WHAT YOU NEED TO DO. Copy out each line of the data holding "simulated".

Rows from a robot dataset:

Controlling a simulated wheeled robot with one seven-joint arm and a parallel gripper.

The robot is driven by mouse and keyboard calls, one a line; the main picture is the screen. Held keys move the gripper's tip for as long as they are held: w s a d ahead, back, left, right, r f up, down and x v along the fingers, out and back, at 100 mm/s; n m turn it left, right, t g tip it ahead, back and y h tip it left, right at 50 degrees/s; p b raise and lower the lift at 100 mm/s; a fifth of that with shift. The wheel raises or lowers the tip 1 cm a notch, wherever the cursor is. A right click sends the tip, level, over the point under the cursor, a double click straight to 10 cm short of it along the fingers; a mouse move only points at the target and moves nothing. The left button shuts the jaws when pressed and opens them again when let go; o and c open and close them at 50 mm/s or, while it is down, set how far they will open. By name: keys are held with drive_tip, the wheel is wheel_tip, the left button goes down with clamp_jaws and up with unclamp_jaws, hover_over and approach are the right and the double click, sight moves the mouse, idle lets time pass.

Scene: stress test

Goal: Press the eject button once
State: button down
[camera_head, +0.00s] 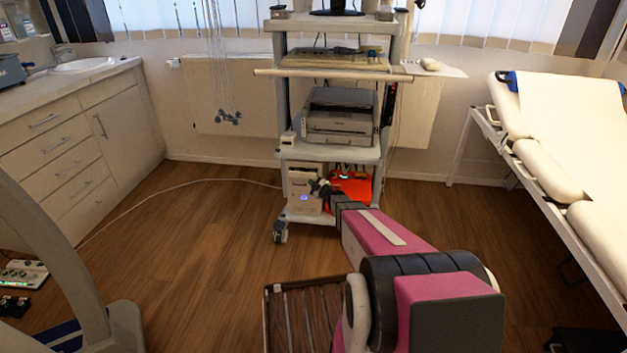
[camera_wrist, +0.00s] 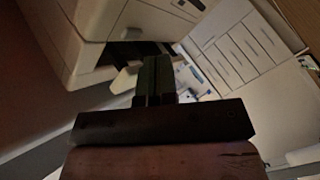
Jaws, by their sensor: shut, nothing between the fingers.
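A beige computer tower (camera_head: 304,188) with a small blue light stands on the lowest shelf of the trolley in the head view. I cannot make out an eject button on it; it is too small or hidden. My gripper (camera_head: 320,186) is in front of the tower's right side, its dark fingers partly overlapping it. I cannot tell whether they touch it. In the wrist view, my gripper (camera_wrist: 157,65) is shut and empty, with pale casings close beside and beyond the fingers at the upper left.
A printer (camera_head: 340,115) sits on the trolley shelf above. An orange-red item (camera_head: 352,188) lies right of the tower. A white cable crosses the floor at left. An examination couch (camera_head: 545,165) stands at right, drawers (camera_head: 60,150) at left. Open wooden floor lies between.

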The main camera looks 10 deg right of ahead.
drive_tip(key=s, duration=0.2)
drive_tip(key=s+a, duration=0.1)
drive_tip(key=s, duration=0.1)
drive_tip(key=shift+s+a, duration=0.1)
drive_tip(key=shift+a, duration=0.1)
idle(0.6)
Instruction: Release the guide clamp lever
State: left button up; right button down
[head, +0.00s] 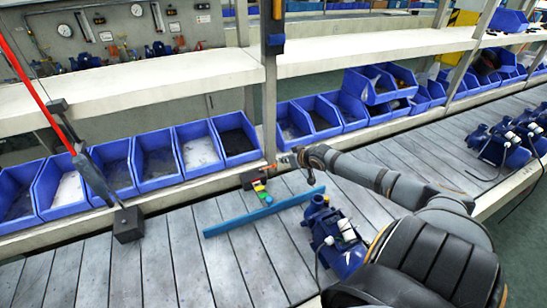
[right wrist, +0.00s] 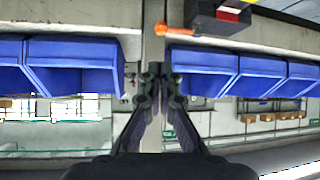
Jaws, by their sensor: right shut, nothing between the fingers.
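A small orange lever (right wrist: 185,31) with a round knob sticks out sideways from a dark and red block (right wrist: 232,12) at the top of the right wrist view; I take it for the guide clamp lever. In the head view the lever (head: 268,167) shows small beside its dark block (head: 250,179), at the back edge of the conveyor. My right gripper (head: 287,158) is just to the right of the lever. In the right wrist view its fingers (right wrist: 160,70) are together and empty, apart from the knob. My left gripper is not in view.
A blue rail (head: 262,212) lies across the grey slats. A blue pump (head: 335,240) stands right of it, close to my right arm. Blue bins (head: 110,165) line the back edge. A red rod (head: 38,85) rises near a dark block (head: 127,225) at left.

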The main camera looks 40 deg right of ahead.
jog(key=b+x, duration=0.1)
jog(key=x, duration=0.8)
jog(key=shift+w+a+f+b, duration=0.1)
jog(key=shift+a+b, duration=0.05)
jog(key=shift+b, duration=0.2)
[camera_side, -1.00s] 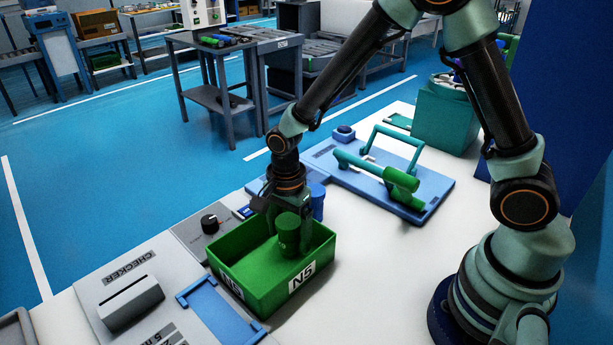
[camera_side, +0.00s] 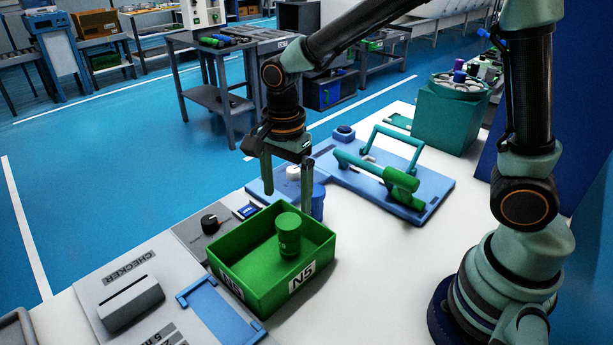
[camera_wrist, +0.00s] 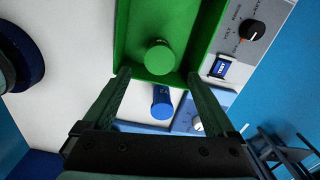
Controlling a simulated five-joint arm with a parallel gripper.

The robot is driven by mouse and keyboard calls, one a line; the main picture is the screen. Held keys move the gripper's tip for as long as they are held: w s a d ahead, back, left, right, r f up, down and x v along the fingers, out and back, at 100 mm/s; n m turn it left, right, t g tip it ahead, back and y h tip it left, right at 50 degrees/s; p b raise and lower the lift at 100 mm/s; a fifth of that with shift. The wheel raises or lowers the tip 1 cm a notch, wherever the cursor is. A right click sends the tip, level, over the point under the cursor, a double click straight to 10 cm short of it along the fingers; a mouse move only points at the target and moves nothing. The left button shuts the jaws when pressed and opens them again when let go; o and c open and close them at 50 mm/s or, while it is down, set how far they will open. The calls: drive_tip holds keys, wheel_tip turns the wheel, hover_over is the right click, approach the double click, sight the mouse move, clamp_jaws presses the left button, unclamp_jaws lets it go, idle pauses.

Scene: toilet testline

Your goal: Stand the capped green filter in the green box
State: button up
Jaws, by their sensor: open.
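In the wrist view the filter (camera_wrist: 159,58) is seen from above, within the walls of the box (camera_wrist: 125,45). My gripper (camera_side: 287,198) is open and empty, above and behind the box in the side view. In the wrist view its fingers (camera_wrist: 160,85) are spread wide, with nothing between them touching either one.
A blue cylinder (camera_side: 318,202) stands behind the box. A blue plate with a green handled frame (camera_side: 398,140) lies behind to the right. A grey panel with a black knob (camera_side: 210,222) and a checker (camera_side: 130,301) lie left. A teal bin (camera_side: 446,122) stands farther back.

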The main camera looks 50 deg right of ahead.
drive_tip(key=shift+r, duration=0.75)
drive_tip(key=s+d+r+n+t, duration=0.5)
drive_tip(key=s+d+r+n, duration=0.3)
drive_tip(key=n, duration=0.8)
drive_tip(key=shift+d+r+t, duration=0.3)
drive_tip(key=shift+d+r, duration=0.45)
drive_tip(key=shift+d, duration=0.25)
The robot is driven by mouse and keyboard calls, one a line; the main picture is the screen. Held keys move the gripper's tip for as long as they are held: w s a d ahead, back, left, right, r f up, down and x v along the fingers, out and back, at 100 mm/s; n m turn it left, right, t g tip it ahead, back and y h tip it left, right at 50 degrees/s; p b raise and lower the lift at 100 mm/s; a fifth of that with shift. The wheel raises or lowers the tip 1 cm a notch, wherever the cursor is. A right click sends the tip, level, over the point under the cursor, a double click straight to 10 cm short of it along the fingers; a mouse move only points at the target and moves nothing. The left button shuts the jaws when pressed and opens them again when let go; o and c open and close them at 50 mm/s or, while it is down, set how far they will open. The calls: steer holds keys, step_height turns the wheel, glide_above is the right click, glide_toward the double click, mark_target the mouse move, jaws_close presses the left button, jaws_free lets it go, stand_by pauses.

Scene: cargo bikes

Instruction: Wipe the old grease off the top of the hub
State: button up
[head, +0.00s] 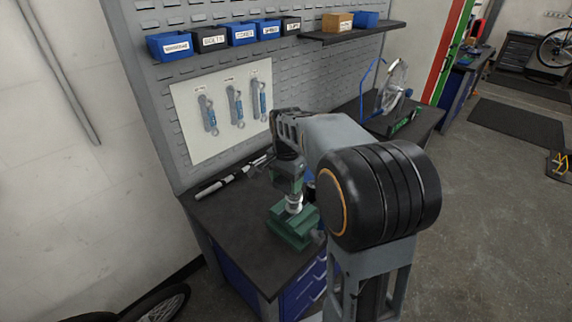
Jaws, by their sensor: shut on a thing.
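The silver hub (293,204) is upright in a green vise (292,228) on the dark bench top. My gripper (289,188) points down right over the hub. It is shut on a small thing, which is too small and too hidden between the fingers and the hub to name. I cannot tell whether the held thing touches the top of the hub. The hub's top face and any grease on it are hidden.
Labelled blue and black bins (241,34) hang on the pegboard above. A wheel stand (393,88) is behind my arm. The bench's front left is clear.

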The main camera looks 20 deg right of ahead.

WRITTEN RESPONSE.
Controlling a simulated wheeled robot with one seven-joint arm and a parallel gripper.
Controlling a simulated five-joint arm with a parallel gripper.

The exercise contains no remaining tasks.